クラーク氏の手描きによるV-Plannerの概念図。振動板のかたちが下側のように細かく波打っている

 振動板上には0.008インチ(0.2ミリ)の銅箔コイルを、振動板の片側に約9メートルの長さでエッジング処理により形成している。

 密閉型モデルのハウジングは強固で軽量なCFRP(カーボンファイバー強化プラスチック)を採用。さらにハウジングの中に3Dプリンターによって成形した独自形状のアコースティック回路を設けて、力強い低域の再現性を高めている。この音響回路の形状を、開放型と密閉型のモデルで別々のものに変えてチューニングしている。

開放型のエンクロージャー

 「ETHER Cについては、密閉型だけど開放型のような音をめざした」とクラーク氏が語るように、開放的で抜けの良い中高域と、芯が力強く余韻の広がり方が非常に爽やかで気持ちよい低域がスムーズにつながる独特なサウンド。とかく平面駆動型のヘッドフォンはニュートラルでバランス感覚に優れる特徴を持っているが、その反面、能率が低く、聴感上のアタック感や力強さに欠けると言われることもあるが、本機は音楽の繊細なニュアンスを引き出す柔の要素と、時に鋭く、荒々しく音楽のダイナミズムを表現する剛の要素を兼ね備えている。低域の減衰速度も速く、低域のリズムは切れ味が抜群に良い。
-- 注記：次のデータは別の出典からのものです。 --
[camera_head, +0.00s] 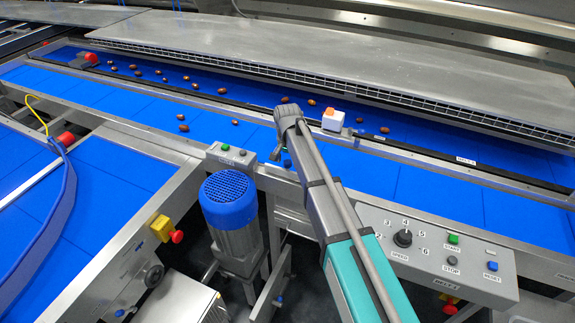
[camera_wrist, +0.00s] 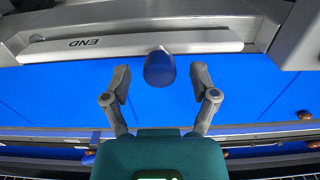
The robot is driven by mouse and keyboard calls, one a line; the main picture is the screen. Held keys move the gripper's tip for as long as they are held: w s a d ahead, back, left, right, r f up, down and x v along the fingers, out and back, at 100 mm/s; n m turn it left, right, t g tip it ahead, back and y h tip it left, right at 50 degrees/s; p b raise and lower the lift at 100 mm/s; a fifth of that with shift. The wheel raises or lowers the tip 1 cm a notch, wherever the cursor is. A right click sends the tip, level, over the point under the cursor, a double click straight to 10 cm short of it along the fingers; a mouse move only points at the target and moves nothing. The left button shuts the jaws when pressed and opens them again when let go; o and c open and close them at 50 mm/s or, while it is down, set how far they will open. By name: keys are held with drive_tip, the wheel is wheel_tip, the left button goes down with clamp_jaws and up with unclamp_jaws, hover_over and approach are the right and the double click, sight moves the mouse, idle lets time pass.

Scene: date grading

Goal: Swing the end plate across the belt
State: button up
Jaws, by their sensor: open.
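The end plate (camera_wrist: 125,43) is a pale bar marked END, upside down in the wrist view. It lies along the metal belt frame at the top of that view. A rounded dark blue knob (camera_wrist: 160,69) stands at its near edge, right of the lettering. My gripper (camera_wrist: 160,76) is open, with one finger on each side of the knob and visible gaps to both. The blue belt (camera_wrist: 60,95) lies below the fingers. In the head view my gripper (camera_head: 277,150) points down at the belt's near rail, and my wrist hides most of the plate there.
Several brown dates (camera_head: 183,128) lie scattered on the belt. A white box with an orange top (camera_head: 334,120) stands on the divider right of my wrist. A blue motor (camera_head: 228,199) and a control panel (camera_head: 430,245) flank my arm at the near side.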

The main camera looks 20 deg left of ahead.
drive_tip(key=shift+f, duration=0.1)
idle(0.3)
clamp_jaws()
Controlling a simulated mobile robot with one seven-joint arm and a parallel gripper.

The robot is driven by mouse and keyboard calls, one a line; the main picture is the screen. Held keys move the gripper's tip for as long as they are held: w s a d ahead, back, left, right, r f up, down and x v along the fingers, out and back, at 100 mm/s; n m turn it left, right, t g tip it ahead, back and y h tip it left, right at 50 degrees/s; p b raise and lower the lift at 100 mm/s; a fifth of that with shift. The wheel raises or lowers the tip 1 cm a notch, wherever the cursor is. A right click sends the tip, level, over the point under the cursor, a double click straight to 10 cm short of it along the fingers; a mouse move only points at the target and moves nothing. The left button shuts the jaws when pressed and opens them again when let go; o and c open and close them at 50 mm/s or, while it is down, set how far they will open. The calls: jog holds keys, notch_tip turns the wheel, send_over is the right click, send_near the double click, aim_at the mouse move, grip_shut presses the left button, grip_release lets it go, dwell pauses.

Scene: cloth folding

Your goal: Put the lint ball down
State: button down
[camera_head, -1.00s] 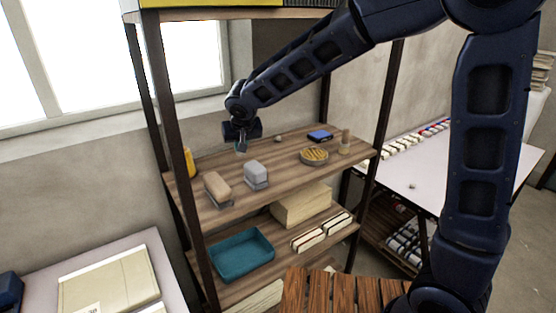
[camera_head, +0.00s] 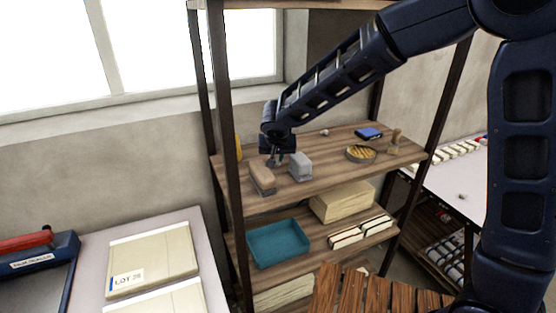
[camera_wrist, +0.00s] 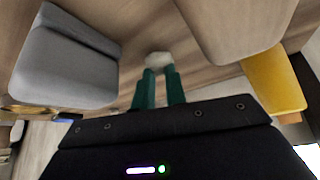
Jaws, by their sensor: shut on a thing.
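The lint ball (camera_wrist: 158,59) is a small whitish, rounded clump at the fingertips in the wrist view. My gripper (camera_wrist: 159,74) has two green fingers close together, shut on the ball. In the head view my gripper (camera_head: 275,162) is low over the upper wooden shelf (camera_head: 330,160), behind and between a tan block (camera_head: 262,178) and a grey block (camera_head: 300,167). The ball cannot be made out there. Whether it touches the shelf board cannot be told.
The grey block (camera_wrist: 65,65) and tan block (camera_wrist: 235,25) flank my fingers closely. A yellow object (camera_wrist: 273,82) stands nearby. A small pale ball (camera_head: 323,132), blue box (camera_head: 368,133), round yellow-topped dish (camera_head: 360,153) and brush-like item (camera_head: 395,142) sit farther right. A teal tray (camera_head: 278,243) is below.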

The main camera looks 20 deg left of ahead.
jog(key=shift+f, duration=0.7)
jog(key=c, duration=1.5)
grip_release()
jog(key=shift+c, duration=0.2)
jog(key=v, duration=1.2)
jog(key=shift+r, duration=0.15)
 一方の開放型ヘッドフォンである「ETHER」も、やはり平面駆動型ならではの高解像とつながりのよいサウンドを特徴としながら、時にはソースのエネルギーを大胆に粗っぽく引き出す一面をのぞかせる。ジャズバンドの音源は、ウッドベースの低域が鋭く弾け、音の瞬発力が非常に高く一音ずつが鮮やかに再現される。躍動するベースラインの沈み込みも深く、メロディラインのボトムをどっしりと支える。ボーカルの声には柔らかな丸みに、しっとりとした色っぽさもあり、ハイトーンの余韻には自然なきめ細かさのあるテクスチャー感が心地良い。高域は開放型の切れ味の良さを持ちながら、芯が強くメリハリも効いていて、とにかくその存在感が圧倒的だ。ボーカルの声も肉付きがよく、ほんのりと湿り気を帯びた色っぽさもある。スピーカーで音楽を聴いているような芯の安定感と、立体的な音像の表現力が持ち味だ。